- **Task details**:
Identify, in the records below, every line where the string "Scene" appears, and copy each such line.

- **Working data**:
--*--

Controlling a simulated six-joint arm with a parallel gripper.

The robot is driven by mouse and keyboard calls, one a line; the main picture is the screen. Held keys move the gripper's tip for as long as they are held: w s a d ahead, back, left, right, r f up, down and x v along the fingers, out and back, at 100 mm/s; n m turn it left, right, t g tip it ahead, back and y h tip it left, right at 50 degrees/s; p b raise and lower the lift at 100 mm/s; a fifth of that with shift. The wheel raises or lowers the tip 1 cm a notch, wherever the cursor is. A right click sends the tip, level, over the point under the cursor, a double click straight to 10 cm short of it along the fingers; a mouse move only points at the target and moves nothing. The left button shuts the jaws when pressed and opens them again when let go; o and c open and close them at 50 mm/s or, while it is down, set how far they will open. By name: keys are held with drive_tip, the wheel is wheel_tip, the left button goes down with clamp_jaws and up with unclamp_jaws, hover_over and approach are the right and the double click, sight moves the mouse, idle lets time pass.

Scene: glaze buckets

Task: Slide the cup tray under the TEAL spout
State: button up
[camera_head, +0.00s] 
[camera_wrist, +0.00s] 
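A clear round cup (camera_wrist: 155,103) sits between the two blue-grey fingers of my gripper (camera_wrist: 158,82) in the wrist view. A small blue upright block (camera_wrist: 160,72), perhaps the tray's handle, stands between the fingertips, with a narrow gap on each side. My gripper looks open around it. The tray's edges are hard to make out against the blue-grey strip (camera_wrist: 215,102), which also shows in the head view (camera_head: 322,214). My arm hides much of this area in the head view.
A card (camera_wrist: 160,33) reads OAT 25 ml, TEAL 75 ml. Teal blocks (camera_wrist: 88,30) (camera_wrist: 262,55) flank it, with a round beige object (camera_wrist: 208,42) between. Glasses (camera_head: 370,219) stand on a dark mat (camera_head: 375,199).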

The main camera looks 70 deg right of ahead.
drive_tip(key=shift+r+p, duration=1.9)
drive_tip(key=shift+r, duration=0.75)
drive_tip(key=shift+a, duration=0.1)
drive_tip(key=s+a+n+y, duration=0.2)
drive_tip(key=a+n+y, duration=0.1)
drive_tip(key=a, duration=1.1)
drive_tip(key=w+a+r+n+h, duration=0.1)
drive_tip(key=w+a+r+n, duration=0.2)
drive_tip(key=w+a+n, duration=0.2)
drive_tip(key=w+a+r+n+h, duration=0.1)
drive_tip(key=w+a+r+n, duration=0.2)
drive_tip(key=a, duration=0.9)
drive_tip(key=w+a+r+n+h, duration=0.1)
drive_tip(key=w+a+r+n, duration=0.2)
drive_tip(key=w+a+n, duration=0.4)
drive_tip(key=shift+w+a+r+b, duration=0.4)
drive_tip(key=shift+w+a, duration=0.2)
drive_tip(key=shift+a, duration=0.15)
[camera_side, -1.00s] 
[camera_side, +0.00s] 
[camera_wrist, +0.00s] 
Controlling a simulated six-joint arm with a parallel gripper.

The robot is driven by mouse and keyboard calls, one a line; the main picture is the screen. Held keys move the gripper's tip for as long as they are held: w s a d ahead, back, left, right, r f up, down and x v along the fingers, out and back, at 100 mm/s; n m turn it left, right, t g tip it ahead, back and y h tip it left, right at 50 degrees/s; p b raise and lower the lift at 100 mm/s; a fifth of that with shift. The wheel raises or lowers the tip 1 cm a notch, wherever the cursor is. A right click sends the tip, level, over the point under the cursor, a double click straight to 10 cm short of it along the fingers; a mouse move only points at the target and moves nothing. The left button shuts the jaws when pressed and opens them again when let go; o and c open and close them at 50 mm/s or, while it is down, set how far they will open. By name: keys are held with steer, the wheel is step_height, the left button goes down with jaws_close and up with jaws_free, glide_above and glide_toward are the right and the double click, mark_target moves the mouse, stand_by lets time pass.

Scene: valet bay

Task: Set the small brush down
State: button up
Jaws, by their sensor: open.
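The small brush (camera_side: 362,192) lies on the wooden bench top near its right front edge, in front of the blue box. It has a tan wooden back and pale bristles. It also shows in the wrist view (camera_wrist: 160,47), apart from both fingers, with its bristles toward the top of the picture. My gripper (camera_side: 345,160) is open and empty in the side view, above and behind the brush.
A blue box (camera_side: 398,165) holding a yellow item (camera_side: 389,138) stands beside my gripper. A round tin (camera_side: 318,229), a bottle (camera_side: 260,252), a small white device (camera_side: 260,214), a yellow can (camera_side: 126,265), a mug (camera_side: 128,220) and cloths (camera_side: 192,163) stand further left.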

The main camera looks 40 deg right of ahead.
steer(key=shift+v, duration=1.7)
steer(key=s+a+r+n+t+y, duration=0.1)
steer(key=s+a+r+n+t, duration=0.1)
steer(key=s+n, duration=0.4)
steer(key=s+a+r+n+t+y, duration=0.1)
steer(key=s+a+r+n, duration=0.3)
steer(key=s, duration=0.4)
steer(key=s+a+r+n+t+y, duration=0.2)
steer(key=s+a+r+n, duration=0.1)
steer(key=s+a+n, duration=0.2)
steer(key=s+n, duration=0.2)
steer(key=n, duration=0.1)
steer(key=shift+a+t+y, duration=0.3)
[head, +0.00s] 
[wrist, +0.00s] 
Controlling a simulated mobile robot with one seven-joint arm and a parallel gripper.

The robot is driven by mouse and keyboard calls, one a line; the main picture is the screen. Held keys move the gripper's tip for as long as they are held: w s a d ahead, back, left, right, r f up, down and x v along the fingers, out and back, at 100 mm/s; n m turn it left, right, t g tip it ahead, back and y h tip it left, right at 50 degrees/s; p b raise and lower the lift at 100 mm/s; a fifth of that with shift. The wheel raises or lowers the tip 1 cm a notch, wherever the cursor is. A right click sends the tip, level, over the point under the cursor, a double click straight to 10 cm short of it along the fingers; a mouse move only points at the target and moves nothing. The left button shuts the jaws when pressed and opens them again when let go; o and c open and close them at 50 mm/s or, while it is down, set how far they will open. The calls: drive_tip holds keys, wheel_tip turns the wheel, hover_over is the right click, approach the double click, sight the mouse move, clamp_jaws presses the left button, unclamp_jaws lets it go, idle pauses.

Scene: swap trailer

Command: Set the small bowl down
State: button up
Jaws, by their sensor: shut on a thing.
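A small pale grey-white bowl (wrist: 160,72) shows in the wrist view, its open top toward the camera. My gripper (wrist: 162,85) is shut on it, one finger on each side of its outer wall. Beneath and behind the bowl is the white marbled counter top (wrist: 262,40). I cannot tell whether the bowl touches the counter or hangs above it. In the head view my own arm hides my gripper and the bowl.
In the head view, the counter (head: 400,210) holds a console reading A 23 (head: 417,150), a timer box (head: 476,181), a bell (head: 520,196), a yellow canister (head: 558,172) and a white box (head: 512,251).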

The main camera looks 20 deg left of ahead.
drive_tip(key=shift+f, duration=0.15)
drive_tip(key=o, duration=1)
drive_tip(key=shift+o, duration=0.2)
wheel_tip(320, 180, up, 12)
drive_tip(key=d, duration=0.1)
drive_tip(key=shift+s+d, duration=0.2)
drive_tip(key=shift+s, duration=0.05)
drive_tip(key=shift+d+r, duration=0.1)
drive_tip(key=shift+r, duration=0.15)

--*--

- **Solution to the exercise**:
Scene: glaze buckets
Scene: valet bay
Scene: swap trailer

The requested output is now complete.